Most would consider The Long Tomorrow to be Brackett’s most serious, thoughtful and enduring masterpiece. Set one hundred years after a Nuclear war in the Midwest. This is a very different novel from the bulk of Brackett’s but it is a hero’s quest just like many of her books. This quest is more Tom Sawyer than Frodo because the Midwest of this future has gone back to the primitive, not by choice they are survivors. That said the beliefs and laws of this society have adapted and despite surviving books, the idea of embracing technology and going back is a big no-no.

So enter our Hero Len Coulter who is very focused on the journey to find the city where technology and the old world are embraced. Along the way, there is a love triangle with his brother and many adventures. He dreams of this place and the central question of the third act is whether this dream is all he believed it would be. The society that survived is fighting to prevent any of the seeds that destroyed the past world from being planted again.

You may be thinking – I have read or seen this story one thousand times, and this story is cliché. Well, this novel was released in the 50’s so this is one of the trailblazers along with Alas Babylon and On the Beach. It is one of the novels that established the cliché so understand that.

The Long Tomorrow shows its age at times, but it is an epic that stands up better than Doomsday Morning, a similar novel by fellow pulpster Catherine Lucille Moore is as close a peer as Brackett had. Their styles, credits, careers, and lives were similar. Brackett’s novel wasn’t universally praised author and critic Damon Knight thought the novel lost steam when embraced more speculative elements in the final act. Some felt the book lost some power when it moved away from realism.
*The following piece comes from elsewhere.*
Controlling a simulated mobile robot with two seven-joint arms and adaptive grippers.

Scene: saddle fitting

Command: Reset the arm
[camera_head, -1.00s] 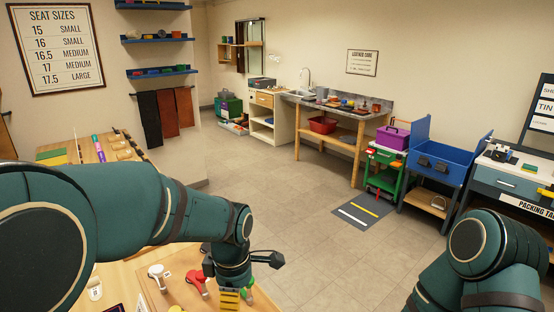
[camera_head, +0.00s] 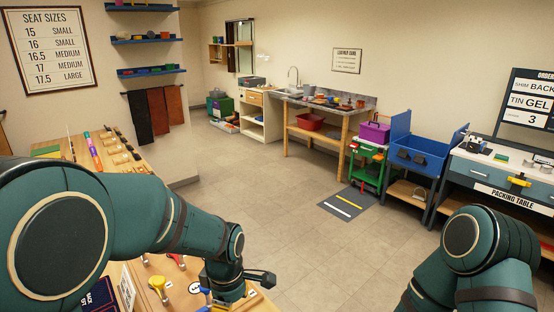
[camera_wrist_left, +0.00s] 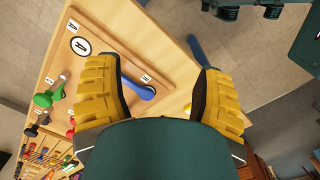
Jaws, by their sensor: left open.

Leigh Brackett’s 1955 novels to this reader/historian are the high point of her career although I love the Eric John Stark books that were my introduction to her work when I was a young reader. I was looking for Science Fiction action. If you are looking for quality thoughtful genre and want to engage with Brackett these novels are a great place to start. She is canon of 20th-century SF and I will fight with anyone who disagrees.